During my undergraduate days, I have worked in a state-of-the-art research lab on machine translation from English to Indian languages. One of the main motivations for our work was that we would be bringing the WWW to the 90% of the Indian population which is illiterate in English. Owing to this experience, I obtained a fair knowledge of the key problems in this area and the main technical hurdles to be overcome.
But I believe many of the R & D teams that are working on this are missing the holistic view.
Most of the people in India are illiterate, but they can speak native languages such as Telugu and Hindi. Further, many of the people who are literate are not computer literate. And amongst the computer literate people, most of them are already comfortable with English.
Keeping this in view, of what effectiveness would be a new Desktop Manager with arcane Telugu words for terms such as "Start", "My Computer" and "Control Panel" ?
In places such as China and Japan, communication in English is purely impossible. In other places such as France and Germany, there is a strong linguistic pride and awareness. But in India, both of these are absent. Still I believe there is a target audience in India, albeit of a different variety.
In order to clarify this, let me narrate an experience of mine.
Once during my UG days, I had another strange and unique opportunity. My father, a teacher, has invited me to give a few lectures on Modern Physics and Atomic Theory to the outgoing students of the high school. The medium of instruction was Telugu, not English, as had been mine during my school days. I had great fun teaching, and the students liked me very much as an instructor. Also, I had to put some effort in studying the equivalent Telugu words for the scientific terms. But this experience of teaching in the native language had been very benificial for me - in understanding the subject much clearer.
The fact remains that several of the students in Indian high schools are not literate/comfortable in the English language. This is a major hurdle for them to pick up and read the vast majority of the available literature. Even if they are fairly conversant in the rudimentary English language, they are not accustomed to reading large books in English. This section of people includes, surprisingly, both of my own parents - who are much more comfortable in reading books in Telugu.

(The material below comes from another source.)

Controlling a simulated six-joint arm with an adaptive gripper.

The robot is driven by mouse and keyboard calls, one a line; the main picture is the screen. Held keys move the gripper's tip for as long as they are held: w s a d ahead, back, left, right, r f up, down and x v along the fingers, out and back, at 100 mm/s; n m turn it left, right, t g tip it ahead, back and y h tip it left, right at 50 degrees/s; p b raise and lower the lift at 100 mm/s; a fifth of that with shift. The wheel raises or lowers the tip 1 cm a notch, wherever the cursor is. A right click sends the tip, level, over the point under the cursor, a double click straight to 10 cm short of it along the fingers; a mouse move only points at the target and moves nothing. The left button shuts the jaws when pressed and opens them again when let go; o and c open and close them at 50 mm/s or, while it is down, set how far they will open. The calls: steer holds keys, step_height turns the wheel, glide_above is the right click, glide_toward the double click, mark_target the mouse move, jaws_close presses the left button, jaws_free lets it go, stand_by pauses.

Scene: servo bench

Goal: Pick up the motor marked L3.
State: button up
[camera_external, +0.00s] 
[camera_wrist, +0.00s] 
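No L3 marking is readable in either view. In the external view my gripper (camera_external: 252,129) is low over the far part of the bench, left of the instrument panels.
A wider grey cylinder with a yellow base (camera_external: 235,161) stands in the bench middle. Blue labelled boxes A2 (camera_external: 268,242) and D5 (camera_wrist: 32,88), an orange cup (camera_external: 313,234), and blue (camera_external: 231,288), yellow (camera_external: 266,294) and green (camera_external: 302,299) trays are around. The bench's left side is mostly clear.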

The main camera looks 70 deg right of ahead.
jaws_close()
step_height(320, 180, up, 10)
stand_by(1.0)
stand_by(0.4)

But ofcourse, the most informative literature is currently available only in English. A sizeable portion of this is present on the web, and the rest is available in print. The key factors are the relevance and the importance of the information that is available.
A good example for such informative texts are the essays from the Edge Foundation.

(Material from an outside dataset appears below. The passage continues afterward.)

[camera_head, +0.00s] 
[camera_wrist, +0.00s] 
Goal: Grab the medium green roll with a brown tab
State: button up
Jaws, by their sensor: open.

The state of the art in machine translation research is well behind producing a reasonable output for real texts such as these. But this output can very well be a good starting point for a human translator.
Ideally, such information should be available in differnt formats (audio, images. video, summarized audio, detailed translated text ..) to cater to the needs of the varied audience. The important thing to note is that the needs of the audience are very different.

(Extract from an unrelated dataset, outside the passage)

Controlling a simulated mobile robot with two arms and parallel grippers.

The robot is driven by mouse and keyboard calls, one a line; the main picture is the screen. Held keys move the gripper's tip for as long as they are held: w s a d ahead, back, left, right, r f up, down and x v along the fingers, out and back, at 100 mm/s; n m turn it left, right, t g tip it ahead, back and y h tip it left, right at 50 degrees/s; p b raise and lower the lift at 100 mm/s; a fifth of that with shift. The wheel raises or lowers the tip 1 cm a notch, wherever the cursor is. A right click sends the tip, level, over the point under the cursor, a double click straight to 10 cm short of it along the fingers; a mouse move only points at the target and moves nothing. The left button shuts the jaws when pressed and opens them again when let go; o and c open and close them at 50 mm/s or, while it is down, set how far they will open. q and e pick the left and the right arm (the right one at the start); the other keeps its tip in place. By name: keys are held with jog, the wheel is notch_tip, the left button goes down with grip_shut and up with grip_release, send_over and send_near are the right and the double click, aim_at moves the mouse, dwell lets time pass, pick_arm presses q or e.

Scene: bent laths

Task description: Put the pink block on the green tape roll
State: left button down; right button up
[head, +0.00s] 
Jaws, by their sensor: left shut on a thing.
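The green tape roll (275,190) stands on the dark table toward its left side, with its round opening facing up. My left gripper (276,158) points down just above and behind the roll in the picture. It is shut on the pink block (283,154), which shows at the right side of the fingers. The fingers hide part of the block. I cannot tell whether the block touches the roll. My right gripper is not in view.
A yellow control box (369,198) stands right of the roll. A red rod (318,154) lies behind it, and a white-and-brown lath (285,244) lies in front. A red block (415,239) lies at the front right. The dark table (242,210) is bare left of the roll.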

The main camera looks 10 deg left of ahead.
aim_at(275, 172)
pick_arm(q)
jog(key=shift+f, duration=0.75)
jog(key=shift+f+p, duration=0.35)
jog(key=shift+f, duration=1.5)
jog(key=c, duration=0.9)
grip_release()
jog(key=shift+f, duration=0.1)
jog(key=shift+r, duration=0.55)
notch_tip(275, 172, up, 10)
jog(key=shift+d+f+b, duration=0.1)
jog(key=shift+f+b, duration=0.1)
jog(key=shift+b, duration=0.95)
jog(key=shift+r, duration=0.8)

- Some people might need to know the latest weather forecasts / stock prices / news headlines in summarized Telugu text.
- Some people might need to know about the latest agricultural techniques in video format.
- Some people might need to report/publish websites or blogs using simplistic Telugu interface and video.
- Students in several schools might need to communicate on their class projects using audio and images.
- Some students (or elders) might need to read books such as "Selfish Gene" and "The End of Poverty" (two personal favorites of mine) in clear Telugu language. Or they might need video and images in an accompanying website.
In my point of view, these are the issues that are really pertinent for the emancipation of education in the Indian scenario.
Issues such as these should be tackled individually and with special care.
There are no magic bullets, such as Indian language GUIs, for solving all these problems in one shot. These problems will be solved, both by building good computer systems and by massive human effort. These twin efforts should go hand in hand.
Particularly, I want to highlight one issue - that of translation of some informative books (such as
The Selfish Gene,
The End of Poverty etc) which are written by highly skilled scientists for a general audience. This is the kind of information that needs to be available for high school students. But unfortunately, neither of these books are translated into Telugu, so far, to my knowledge.
This kind of information is currently being published at a rapid pace, both on and off the world wide web. In order to make this available for the general Indian audience, I think it should be encouraged in universities for UG/PG students to translate these literature into regional languages, and
course-credit assigned for such efforts. (For example, a group of economics students might translate
The End of Poverty)
And by translation, the output need not be a book in Telugu. It can be a website or a series of lectures in images and audio. From my experience (of teaching modern physics in my dad's school), I can say that this will be truly rewarding for the translator too.
Interested people might even maintain weblogs where they post the translated text of specific domains (sometimes translate it as an audio file through speech).
Should we call them transblogs ? These will provide a true breakthrough in bridging the information divide in India.